Output exactly, and only, the lines from the line containing "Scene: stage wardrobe" through the line containing "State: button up", both included.

▸ **INFORMATION SUPPLIED**:
== == ==
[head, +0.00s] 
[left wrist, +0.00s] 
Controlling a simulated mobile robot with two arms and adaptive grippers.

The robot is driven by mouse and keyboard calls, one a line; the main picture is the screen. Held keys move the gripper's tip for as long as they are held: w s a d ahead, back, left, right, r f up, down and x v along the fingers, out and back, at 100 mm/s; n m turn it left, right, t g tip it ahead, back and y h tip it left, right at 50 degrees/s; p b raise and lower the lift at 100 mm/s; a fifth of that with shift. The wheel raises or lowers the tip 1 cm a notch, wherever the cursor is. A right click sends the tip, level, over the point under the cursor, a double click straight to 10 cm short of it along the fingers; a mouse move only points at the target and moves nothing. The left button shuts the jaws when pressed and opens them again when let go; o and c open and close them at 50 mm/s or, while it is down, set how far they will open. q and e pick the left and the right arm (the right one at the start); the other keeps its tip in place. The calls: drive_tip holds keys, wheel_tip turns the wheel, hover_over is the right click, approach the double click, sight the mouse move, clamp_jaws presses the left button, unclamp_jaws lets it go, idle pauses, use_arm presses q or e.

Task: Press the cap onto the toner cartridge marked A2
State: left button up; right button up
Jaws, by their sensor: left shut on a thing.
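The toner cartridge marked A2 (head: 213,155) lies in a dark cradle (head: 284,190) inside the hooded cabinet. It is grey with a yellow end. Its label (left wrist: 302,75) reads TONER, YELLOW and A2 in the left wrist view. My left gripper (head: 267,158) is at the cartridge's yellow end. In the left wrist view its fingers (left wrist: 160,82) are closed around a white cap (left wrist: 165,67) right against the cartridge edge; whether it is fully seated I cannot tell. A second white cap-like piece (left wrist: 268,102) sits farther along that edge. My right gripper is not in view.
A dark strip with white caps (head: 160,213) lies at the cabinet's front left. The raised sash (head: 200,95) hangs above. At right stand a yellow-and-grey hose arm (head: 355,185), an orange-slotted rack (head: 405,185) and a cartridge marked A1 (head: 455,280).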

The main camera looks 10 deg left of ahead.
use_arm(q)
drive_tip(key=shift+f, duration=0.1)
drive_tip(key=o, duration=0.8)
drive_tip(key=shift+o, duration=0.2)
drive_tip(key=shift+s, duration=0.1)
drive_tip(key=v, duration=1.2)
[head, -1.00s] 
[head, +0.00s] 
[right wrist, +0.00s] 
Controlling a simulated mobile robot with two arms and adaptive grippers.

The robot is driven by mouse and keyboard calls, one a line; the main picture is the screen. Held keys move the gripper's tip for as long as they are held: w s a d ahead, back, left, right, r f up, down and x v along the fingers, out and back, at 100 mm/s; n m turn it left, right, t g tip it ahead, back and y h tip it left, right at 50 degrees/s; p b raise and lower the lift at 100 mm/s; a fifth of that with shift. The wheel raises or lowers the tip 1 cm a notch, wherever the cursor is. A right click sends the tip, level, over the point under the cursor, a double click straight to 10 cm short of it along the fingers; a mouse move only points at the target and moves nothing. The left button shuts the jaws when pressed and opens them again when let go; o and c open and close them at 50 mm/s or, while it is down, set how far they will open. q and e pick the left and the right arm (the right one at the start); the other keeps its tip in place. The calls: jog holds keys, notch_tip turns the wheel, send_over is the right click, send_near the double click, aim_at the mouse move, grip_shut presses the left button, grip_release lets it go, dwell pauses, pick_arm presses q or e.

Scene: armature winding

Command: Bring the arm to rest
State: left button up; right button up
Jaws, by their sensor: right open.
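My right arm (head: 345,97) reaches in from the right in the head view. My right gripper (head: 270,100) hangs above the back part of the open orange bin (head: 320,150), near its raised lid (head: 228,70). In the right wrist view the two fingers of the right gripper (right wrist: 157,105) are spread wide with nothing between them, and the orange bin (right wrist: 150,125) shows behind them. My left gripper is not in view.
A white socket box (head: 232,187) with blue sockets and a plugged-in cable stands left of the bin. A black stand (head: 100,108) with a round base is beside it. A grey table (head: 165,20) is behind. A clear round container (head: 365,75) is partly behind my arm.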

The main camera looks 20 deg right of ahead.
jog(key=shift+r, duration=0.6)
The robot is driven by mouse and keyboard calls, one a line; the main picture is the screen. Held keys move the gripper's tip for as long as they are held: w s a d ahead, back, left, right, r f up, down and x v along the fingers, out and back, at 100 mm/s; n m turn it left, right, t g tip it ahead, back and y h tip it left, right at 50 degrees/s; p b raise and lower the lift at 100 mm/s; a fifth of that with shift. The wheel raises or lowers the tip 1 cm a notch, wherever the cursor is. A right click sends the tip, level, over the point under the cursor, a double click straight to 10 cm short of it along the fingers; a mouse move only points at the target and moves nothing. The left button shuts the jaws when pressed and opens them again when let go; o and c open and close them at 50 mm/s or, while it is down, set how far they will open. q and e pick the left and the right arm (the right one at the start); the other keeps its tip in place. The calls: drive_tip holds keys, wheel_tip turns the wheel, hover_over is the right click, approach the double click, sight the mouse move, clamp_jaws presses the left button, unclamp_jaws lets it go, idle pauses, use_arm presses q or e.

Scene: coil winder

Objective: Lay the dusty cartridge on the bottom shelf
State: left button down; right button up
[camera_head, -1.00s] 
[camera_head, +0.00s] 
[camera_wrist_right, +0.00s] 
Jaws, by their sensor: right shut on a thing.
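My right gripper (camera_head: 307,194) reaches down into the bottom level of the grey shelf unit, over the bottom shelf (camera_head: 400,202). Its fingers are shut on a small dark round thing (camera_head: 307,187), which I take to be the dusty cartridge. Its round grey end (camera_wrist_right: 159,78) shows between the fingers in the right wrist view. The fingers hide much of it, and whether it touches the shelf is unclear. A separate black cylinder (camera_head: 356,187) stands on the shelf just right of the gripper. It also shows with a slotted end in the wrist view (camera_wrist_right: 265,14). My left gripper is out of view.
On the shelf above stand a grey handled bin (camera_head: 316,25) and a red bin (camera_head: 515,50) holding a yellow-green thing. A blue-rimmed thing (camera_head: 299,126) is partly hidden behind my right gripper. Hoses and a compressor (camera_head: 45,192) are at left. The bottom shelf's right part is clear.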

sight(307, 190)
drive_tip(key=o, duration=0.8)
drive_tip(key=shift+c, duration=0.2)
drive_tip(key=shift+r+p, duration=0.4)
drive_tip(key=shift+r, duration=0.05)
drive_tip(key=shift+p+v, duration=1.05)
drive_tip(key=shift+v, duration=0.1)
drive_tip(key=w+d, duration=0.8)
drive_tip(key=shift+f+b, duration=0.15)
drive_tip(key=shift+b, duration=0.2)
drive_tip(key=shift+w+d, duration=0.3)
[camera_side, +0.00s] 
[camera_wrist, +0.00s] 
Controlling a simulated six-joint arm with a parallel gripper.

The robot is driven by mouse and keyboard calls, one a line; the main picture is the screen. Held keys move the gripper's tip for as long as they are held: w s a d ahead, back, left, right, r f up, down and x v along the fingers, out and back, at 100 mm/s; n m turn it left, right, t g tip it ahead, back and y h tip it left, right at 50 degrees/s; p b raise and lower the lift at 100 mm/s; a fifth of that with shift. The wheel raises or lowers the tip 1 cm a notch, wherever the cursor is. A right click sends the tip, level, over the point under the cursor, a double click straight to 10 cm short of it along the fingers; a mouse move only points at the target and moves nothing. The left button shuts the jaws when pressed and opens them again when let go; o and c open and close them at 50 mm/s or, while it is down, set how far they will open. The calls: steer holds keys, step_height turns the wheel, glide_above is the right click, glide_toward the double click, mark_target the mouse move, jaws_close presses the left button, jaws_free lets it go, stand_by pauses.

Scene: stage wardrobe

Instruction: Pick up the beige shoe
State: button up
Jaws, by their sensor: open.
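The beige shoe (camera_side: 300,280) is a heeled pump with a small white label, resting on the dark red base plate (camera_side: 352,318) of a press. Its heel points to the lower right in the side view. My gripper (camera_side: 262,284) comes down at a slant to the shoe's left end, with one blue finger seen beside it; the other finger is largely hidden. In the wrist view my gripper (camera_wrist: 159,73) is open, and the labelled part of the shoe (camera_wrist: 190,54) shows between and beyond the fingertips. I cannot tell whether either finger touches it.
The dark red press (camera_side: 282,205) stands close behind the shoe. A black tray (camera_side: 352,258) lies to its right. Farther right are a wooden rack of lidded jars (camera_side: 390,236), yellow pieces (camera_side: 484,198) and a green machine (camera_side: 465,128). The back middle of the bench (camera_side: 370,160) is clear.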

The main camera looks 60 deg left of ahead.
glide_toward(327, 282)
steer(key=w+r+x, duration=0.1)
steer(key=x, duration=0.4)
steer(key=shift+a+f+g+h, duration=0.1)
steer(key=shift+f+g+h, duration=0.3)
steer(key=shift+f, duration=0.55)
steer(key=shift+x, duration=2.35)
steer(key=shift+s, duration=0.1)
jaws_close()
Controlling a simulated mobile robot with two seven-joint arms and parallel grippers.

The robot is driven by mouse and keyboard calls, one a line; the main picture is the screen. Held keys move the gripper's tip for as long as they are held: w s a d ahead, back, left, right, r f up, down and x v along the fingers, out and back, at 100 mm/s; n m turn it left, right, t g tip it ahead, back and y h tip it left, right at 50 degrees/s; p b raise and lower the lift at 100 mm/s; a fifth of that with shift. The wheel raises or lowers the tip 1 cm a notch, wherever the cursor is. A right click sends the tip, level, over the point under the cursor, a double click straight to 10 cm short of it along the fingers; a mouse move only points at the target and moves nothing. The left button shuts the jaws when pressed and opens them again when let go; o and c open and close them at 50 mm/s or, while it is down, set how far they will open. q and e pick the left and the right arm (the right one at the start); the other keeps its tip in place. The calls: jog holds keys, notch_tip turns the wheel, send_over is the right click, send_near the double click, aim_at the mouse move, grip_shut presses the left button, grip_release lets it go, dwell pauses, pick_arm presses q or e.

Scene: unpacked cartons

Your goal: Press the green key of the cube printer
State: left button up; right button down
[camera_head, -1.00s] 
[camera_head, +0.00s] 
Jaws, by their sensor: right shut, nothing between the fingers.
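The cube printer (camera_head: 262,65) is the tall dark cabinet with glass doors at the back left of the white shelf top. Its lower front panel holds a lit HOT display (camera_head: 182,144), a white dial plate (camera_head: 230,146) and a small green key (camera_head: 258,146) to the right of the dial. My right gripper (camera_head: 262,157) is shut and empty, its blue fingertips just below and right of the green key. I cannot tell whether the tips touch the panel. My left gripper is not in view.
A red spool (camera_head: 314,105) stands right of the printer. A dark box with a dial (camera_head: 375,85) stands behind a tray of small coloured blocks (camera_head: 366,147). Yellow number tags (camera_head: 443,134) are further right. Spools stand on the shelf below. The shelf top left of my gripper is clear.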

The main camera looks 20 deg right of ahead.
== == ==
▸ **RESPONSE TO THE EXERCISE**:
Scene: stage wardrobe

Instruction: Pick up the beige shoe
State: button up

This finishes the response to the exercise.